The equipment at Wild Things Park was installed days before Washington’s home opener. Frontier League deputy commission Steve Tahsler said in addition to Washington, Yakkertech systems have been installed and are up and running at ballparks in Florence, Windy City, Sussex County and New Jersey.
What the system does is instantly provide data about each pitch thrown during a game, ranging from velocity and spin rate to break and movement. It also measures a batted ball’s exit velocity, trajectory and distance. For example, during the Wild Things’ last homestand, Washington’s Grant Heyman hit a towering home run over the videoboard beyond the right-field wall in a game against New York. The Yakkertech system gave an estimated distance of 437 feet for Heyman’s blast.
Yakkertech also can give information about other facets of the game, such as player movement. It can even track if a pitch is in the strike zone or not, and gives an end-of-game percentage of correct ball/strike calls made by a home-plate umpire.
The only drawback is the Yakkertech information is not yet transferable to the videoboard at Wild Things Park, which is why the pitch speed is no longer displayed during games.
While the wealth of Yakkertech information is new to Frontier League teams, it has been helpful resource for major league scouts.
“The biggest beneficiaries of this data are MLB teams,” Buccilli said. “It’s interesting now that this data is here. I have (MLB) teams asking for specific things, largely spin rates. They ask, ‘What’s his spin rate on a fastball? What’s his spin rate on a breaking ball?’ They want to see beyond statistics being a great measuring stick of talent, they want to make sure the spin rates play to what MLB teams are prioritizing.
“I even had an MLB scout in the stands ask about a pitcher’s spin rate. He was a guy in the Frontier League who had very good stats, but after getting the information the scout said he could see why his breaking ball is a little flat. He thought maybe the pitcher’s stuff might not play well at the next level. Another team signed him. Each team looks for certain things.”
The information Yakkertech takes from each game is fed into a database and stored by one of its partners, BaseballCloud. Buccilli said the amount of data about the Frontier League is minimal at this point.
“We can take all the information and get answers. What is a guy throwing? What is he throwing on certain counts? What zones does he work in?
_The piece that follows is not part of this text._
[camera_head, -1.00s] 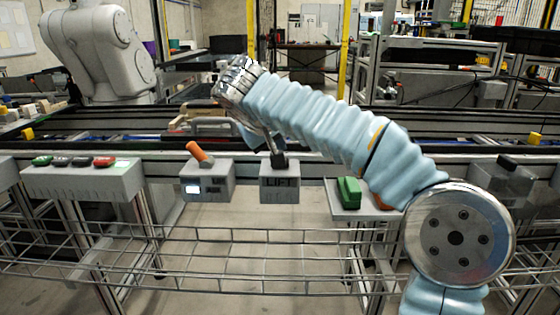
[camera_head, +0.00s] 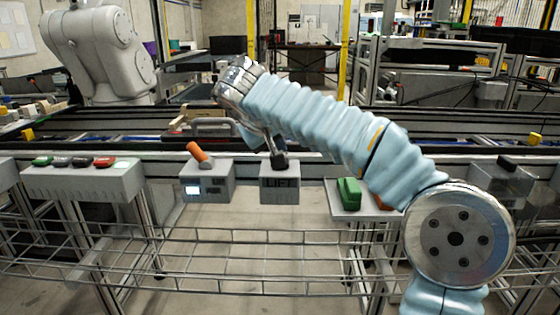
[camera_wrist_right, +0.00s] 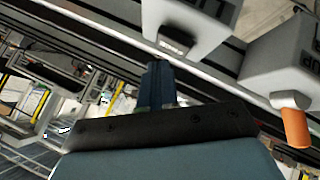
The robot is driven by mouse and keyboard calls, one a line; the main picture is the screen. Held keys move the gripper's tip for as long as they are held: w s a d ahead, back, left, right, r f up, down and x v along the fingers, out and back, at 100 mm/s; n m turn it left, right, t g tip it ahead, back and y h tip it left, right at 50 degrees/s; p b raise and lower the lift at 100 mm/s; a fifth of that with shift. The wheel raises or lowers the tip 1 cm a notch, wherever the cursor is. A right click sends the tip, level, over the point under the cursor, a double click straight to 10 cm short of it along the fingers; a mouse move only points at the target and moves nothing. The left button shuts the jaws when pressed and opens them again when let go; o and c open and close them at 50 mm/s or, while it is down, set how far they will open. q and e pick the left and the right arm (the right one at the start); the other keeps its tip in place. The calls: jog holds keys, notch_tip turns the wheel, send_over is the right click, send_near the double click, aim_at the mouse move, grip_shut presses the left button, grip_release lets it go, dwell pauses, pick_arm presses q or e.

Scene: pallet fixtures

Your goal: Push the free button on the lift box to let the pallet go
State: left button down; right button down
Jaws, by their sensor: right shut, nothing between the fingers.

You can really break it down, but I don’t think we have a large enough sample size to make all those kinds of judgments,” he said.
“The game is going more toward math than people. Look at how much hype there is about exit velocity. That’s all people talk about these days. … Pitch speed, spin rate, exit velocity, estimated distance, peak velocity, speed out of the hand, speed at home plate. All of that data has its place, but I don’t try to bog myself down with those numbers. You can find a number to prove or disprove just about everything.”